AI Hallucination on Implementation Monitoring of the PFMI: Level 3 Assessment on General Business Risks for Lawyers in international jurisdictions

Executive Summary

The November 2025 CPMI-IOSCO Level 3 assessment on general business risk is a technically dense document: its value to practitioners lies almost entirely in the granular KC-level text of PFMI Principle 15 and the assessment's findings on how FMIs are implementing it. AI assistants we tested produced wrong answers on this regulation across four distinct questions, every single one resulting in a deliverable that would be wrong on the law.

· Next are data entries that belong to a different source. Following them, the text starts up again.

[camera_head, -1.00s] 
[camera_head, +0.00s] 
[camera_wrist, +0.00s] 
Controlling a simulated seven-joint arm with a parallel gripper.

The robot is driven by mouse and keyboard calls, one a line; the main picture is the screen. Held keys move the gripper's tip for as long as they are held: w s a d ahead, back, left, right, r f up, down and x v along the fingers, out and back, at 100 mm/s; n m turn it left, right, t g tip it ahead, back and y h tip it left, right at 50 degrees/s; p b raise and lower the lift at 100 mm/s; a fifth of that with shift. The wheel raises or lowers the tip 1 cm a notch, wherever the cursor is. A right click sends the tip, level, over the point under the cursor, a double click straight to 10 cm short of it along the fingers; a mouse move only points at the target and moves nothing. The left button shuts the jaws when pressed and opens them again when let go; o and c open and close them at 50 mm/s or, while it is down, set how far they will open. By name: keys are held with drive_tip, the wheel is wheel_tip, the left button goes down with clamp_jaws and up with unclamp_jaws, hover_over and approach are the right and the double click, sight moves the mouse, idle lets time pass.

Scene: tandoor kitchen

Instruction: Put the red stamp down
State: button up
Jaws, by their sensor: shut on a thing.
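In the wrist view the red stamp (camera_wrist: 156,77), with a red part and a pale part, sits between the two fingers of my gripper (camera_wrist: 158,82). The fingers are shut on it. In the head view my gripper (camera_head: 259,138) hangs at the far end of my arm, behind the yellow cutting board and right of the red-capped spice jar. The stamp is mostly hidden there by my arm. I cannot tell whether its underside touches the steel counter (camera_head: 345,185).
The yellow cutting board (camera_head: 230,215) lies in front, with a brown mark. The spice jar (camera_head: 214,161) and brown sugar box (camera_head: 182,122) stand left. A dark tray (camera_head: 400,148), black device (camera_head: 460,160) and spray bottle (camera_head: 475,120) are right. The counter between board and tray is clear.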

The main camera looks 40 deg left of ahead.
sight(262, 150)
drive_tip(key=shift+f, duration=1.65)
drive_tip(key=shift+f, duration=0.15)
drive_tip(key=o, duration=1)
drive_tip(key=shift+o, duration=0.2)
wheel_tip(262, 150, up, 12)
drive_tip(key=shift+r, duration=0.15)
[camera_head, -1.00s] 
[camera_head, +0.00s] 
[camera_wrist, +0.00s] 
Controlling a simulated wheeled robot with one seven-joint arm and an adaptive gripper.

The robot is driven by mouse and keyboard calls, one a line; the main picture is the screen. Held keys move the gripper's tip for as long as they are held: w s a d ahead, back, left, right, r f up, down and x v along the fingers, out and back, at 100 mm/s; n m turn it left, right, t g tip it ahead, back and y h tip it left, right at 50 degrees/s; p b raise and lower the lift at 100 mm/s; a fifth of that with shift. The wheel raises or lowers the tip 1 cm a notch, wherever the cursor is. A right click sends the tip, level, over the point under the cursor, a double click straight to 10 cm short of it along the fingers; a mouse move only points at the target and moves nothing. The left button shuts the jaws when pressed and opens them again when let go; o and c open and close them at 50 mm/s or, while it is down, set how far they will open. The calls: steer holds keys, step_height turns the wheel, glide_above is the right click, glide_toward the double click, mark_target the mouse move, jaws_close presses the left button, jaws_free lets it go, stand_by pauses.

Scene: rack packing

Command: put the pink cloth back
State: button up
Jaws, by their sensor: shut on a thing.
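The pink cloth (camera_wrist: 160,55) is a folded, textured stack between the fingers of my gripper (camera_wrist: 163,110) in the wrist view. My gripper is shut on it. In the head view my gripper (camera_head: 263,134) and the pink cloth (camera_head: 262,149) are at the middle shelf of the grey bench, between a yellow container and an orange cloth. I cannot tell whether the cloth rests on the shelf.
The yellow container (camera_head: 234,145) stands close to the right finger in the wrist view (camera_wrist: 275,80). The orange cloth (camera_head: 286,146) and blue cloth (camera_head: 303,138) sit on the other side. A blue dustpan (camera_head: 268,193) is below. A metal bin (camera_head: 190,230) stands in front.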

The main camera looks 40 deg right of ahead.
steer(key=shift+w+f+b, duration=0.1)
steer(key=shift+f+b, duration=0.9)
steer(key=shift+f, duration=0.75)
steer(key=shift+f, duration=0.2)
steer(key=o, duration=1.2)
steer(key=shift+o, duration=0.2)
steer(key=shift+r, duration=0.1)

The failures cluster on Principle 15's Key Consideration architecture: AI tools repeatedly confused which KC carries which obligation, invented a dual-track minimum that does not exist in KC3, and in one instance flatly denied that a Basel carve-out appears in KC3 at all before retracting under challenge. For lawyers advising CCPs, CSDs, or trade repositories on Principle 15 compliance, whether in the context of regulatory examination, restructuring, or cross-border equivalence analysis, an AI-drafted memo that gets the KC structure wrong is not a rough draft; it is a liability.

How AI gets this regulation wrong

On this regulation, AI tools failed in two ways that are particularly hazardous for legal drafting: they invented rules, merging obligations from different Key Considerations into composite requirements that appear nowhere in the text, and, in one case, gave outdated information about the assessment's timeline as if it were settled fact. The dominant pattern is confident fabrication followed by retraction under challenge, which means the error only surfaces if someone in the workflow knows to push back.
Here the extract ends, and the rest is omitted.